Can Agency 1 or Agency 3 claim a fee?

Agency 1 claims that they should have the fee because they got the CV in first. However there is no indication that the client accepted their offer and they will have to prove some act of acceptance before they can claim a fee. To create a binding contract acceptance must be clear and unconditional. C tried to bargain the fee down below 25% but there is nothing in his subsequent actions to indicate that having failed he then accepted their offer.
Agency 3 claims that they are entitled to a fee simply because they sent X’s CV to the client. They will have difficulty claiming a fee not only because they will have to prove that the client accepted their offer but they will have to show what the terms of that offer were? Since there were no explicit terms of business sent at the offer stage a court would have to establish the terms of any contract with the client and will be reluctant to imply any terms, unless it is clear what the parties intended, or it is necessary to imply a term in order to give business efficacy to the contract i.e. make the contract work.

However this is not the whole story and occasionally a client may arrange the first interview through one agency and the second through another. So in the above scenario if C approaches both 1 and 2 to arrange an interview it seems the client will have accepted both offers and consequently may actually be liable for two fees. Here the solution is less clear because it is standard practice in the recruitment industry, with the exception of search and selection, for fees to only become payable once the candidate has actually started work.
This introduces a further very important element that needs to be proven by the agency claiming a fee and that is:

• That the introduction by that agency actually led to the engagement of the candidate.

In the case of Wallace Hind Associates v Lastolite Ltd (2000) the Court of Appeal helped to clarify the meaning of an “introduction”. The Court stated that in determining whether a firm of recruitment consultants was entitled to its fee for introducing an applicant to an employer it was necessary to consider whether their introduction was the effective cause of the applicant’s engagement by the employer.
Wallace Hind Associates (“WHA”), a firm of recruitment consultants were retained by Lastolite Ltd (“L Ltd”) to find an “export sales and marketing manager”. WHA introduced a number of applicants including Clive Hudson who was offered the position but turned it down. The job was downgraded and filled with a different applicant introduced by WHA who were paid a fee. At a later date, following a reorganisation within L Ltd they retained a different agency to find suitable candidates for a position as “sales and marketing director”. That agency introduced Clive Hudson who was offered and accepted the position.
WHA claimed that they had introduced Mr Hudson and were therefore entitled to a fee. The trial judge found against WHA on the wording of their contract with L Ltd, which contained the following clauses:

“B WHA will:
(i) use its best endeavours to identify one ormore applicants for the position you wishto fill;
(ii) conduct an initial assessment of an applicant’s suitability according to the criteria you have given;
(iii) introduce suitable applicants to you.

C L Ltd will:
(i) tell WHA immediately if you engage an applicant;
(ii) pay the agreed fee on or before the payment date.”

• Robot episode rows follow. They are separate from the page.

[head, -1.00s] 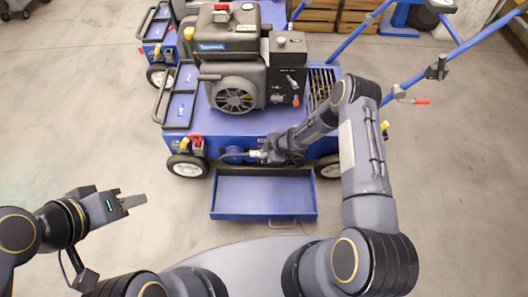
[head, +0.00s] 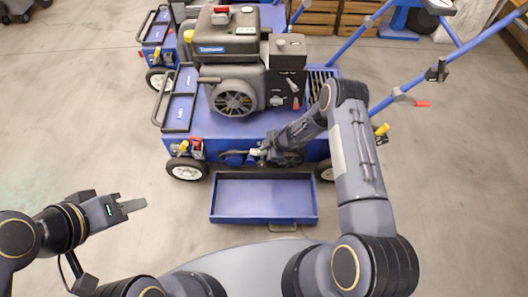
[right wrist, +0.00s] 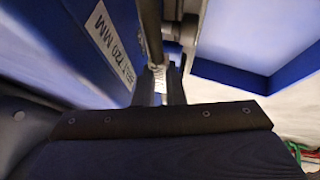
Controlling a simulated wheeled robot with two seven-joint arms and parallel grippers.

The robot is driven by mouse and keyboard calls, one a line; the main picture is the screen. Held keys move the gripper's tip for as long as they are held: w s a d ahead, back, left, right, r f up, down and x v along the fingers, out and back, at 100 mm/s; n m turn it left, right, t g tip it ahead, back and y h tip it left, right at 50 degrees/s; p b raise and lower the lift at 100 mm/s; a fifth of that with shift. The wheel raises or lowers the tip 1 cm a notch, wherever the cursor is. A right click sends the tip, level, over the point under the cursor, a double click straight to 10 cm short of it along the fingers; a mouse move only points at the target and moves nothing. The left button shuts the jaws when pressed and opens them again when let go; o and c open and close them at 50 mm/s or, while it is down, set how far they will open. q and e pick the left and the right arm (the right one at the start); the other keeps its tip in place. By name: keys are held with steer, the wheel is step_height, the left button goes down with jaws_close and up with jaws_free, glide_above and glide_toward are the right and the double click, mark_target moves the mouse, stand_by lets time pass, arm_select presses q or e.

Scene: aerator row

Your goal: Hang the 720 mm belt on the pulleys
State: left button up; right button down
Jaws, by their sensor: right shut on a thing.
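The blue aerator (head: 240,125) stands ahead with an engine on its deck. Round blue pulleys (head: 234,159) show low on its front side. Whether the belt touches a pulley is hard to tell. A label reading 720 MM (right wrist: 107,45) is on the blue panel. My left gripper (head: 133,206) is away at the left, its jaw gap unclear.
An open blue tray (head: 264,216) lies in front of the machine, below my right gripper. Wheels (head: 187,168) stand at the machine's corners. Blue handlebars (head: 450,58) rise at the right. A second machine (head: 155,40) and wooden crates (head: 358,20) are behind. The floor at left is clear.

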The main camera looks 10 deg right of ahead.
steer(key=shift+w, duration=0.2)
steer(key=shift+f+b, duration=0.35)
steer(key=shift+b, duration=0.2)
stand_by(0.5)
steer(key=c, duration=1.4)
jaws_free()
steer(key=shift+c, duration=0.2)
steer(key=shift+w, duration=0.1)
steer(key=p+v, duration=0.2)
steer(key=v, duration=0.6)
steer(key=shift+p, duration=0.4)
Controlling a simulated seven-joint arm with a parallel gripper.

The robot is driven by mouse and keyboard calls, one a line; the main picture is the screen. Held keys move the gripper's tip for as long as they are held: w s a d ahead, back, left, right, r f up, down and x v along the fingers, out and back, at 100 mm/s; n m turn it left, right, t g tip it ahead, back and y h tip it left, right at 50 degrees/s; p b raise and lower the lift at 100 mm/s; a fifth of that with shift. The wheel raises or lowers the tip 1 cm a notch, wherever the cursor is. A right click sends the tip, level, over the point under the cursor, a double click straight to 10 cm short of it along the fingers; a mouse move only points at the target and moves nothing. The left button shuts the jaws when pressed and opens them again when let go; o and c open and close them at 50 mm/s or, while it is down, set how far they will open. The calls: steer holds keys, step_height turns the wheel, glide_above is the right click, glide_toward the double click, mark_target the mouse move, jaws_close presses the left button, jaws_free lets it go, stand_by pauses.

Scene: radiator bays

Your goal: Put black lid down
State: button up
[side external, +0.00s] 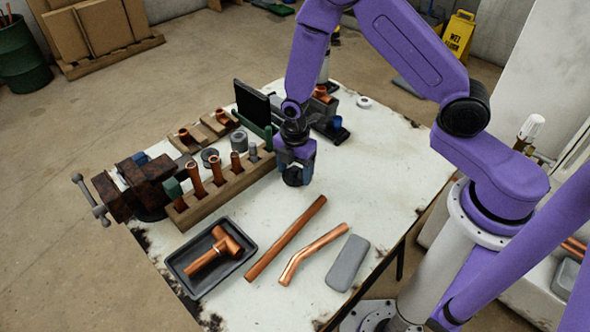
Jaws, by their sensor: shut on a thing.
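The black lid (252,104) is a flat dark panel standing nearly upright at the back left of the white work table, behind a green part (262,133). Its right edge is close to my wrist in the picture. My gripper (293,177) is right of and nearer the camera than the lid, above the table's middle. It is shut on something, but its fingertips are too dark and small to tell on what. Whether it touches the lid cannot be told.
A wooden rack (225,191) of copper pipes stands left of my gripper, beside a rusty vise (130,188). A black tray (183,270) with a copper tee, a long copper pipe (286,238), a bent pipe (311,255) and a grey block (348,263) lie in front. The table's right side is clear.

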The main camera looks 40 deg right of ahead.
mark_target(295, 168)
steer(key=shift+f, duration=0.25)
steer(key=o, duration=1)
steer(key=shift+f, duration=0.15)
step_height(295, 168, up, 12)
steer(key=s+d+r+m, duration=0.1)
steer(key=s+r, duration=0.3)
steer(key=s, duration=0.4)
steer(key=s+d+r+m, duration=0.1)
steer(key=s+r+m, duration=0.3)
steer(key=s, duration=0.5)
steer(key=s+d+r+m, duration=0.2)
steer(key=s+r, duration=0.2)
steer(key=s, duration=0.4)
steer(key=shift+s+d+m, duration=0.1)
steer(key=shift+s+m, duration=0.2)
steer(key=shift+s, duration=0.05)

A covering letter with the terms of the agreement made it clear that no fee would be payable if WHA were unsuccessful.

The judge concluded that the agreement did not entitle WHA to a fee because Mr Hudson had not been engaged in the position for which WHA had been retained to find an applicant. If the fee was payable for his engagement in another position then it should have said so. WHA appealed to the Court of Appeal.

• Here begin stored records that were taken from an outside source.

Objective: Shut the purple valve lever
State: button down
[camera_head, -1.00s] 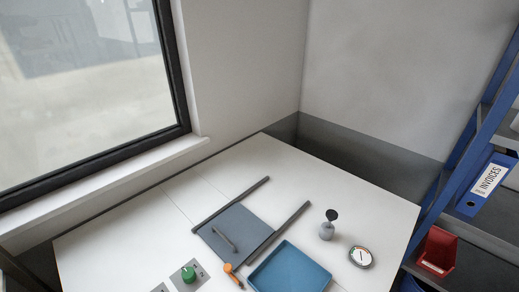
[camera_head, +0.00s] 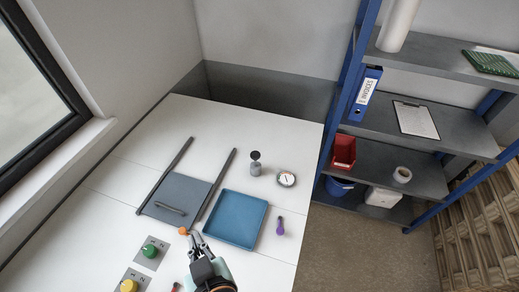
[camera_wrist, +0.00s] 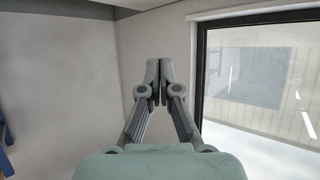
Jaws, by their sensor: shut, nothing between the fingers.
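The purple valve lever (camera_head: 279,226) is a small upright-looking shape on the white table, right of the blue tray; its exact turn is too small to tell. My gripper (camera_head: 194,238) is in the lower middle of the head view, left of the purple lever and apart from it, below the tray. Its fingers are shut and empty. In the wrist view the gripper (camera_wrist: 159,66) points at bare wall and window, with its fingertips together. No lever shows in the wrist view.
The blue tray (camera_head: 234,219) lies between my gripper and the purple lever. An orange lever (camera_head: 184,231) is close by my fingertips. A green knob (camera_head: 150,251), yellow knob (camera_head: 129,286), sliding panel (camera_head: 176,193), grey knobbed post (camera_head: 255,168) and gauge (camera_head: 286,179) are also on the table.

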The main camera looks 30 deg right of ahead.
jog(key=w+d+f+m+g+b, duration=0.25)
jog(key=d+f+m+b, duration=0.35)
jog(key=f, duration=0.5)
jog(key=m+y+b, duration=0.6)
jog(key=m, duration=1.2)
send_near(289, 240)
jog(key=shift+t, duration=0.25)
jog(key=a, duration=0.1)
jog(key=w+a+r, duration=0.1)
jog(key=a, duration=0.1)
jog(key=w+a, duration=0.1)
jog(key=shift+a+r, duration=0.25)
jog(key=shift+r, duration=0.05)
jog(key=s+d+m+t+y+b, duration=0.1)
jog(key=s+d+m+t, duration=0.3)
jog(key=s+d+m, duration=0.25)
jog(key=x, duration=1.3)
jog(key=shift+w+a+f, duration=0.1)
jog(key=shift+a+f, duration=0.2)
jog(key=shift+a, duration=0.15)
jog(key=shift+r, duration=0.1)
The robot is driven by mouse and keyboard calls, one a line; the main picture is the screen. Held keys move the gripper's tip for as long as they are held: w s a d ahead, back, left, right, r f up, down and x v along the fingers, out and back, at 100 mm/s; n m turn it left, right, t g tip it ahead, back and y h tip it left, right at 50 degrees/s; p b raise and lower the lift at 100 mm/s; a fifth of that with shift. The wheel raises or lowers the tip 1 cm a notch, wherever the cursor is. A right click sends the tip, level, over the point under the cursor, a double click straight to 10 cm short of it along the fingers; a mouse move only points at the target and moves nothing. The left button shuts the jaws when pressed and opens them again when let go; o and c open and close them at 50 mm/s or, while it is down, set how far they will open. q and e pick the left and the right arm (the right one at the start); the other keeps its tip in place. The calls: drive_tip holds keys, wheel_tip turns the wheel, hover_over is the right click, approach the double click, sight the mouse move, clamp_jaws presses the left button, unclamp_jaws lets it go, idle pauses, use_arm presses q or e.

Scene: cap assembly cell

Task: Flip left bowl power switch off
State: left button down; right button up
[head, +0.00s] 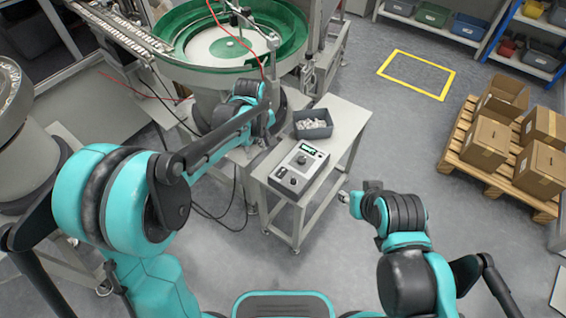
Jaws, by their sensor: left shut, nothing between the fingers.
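A control box (299,168) with a small lit display and a dark round knob sits on a small table.
The small table (345,120) also holds a grey bin (313,133) of pale parts. A pallet (450,161) with several cardboard boxes is at right. Shelves with bins stand at the back right. The floor between table and pallet is clear, with a yellow marked square (445,84).

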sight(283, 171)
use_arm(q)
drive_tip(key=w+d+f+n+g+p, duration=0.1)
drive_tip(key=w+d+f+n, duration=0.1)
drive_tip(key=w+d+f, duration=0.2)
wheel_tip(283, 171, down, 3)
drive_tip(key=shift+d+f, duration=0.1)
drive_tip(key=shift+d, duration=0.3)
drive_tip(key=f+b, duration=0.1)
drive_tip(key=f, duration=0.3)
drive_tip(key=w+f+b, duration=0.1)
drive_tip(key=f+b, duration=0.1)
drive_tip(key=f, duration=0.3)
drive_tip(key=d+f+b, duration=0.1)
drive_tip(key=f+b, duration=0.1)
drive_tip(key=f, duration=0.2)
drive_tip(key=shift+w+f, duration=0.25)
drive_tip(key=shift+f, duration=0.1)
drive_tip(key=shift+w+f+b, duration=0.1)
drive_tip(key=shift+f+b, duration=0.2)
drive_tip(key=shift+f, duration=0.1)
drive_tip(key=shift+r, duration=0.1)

The Court noted that WHA’s terms of business did not actually state that a fee would be payable if the applicant introduced was engaged, but merely required L Ltd to notify WHA if an applicant had been engaged. Although there was an obligation to pay the agreed fee within a certain period of time, the covering letter clearly stated that a fee would not be payable if applicants introduced by WHA were not engaged. This introduced the concept of “effective cause”. Put simply, WHA had to be able to show that it was their introduction of the applicant that led to his engagement by the client.

The Court of Appeal disagreed with the approach of the trial judge in limiting their right to claim a fee to the position for which they were retained. They felt that the commercial value of the service offered by WHA was in placing employees and it did not matter what job description they were given.

However WHA had to establish on the facts that their introduction had led to the engagement and this they had failed to do. Therefore the appeal failed.

The lessons to be learned by the industry are that it is for agencies to educate clients that it is they who must decide which agency they wish to deal with and then to stick with that agency. The reasons why a client may prefer one agency to another are largely irrelevant but they should not feel bound to proceed with the one who got there first.

To successfully claim a fee and bring to an end the practice of fighting over the fee you must:

• Send your terms of business with any CV’s
• Inform the client that if they have approached several agencies and received the same CV from more than one, the client must decide who they wish to deal with and inform the agencies concerned whether they accept or reject their ‘offer’
• If the client asks you to arrange the interview clarify with the client that they accept your terms of business and that they have contacted any other agencies to tell them they have chosen to do business with you.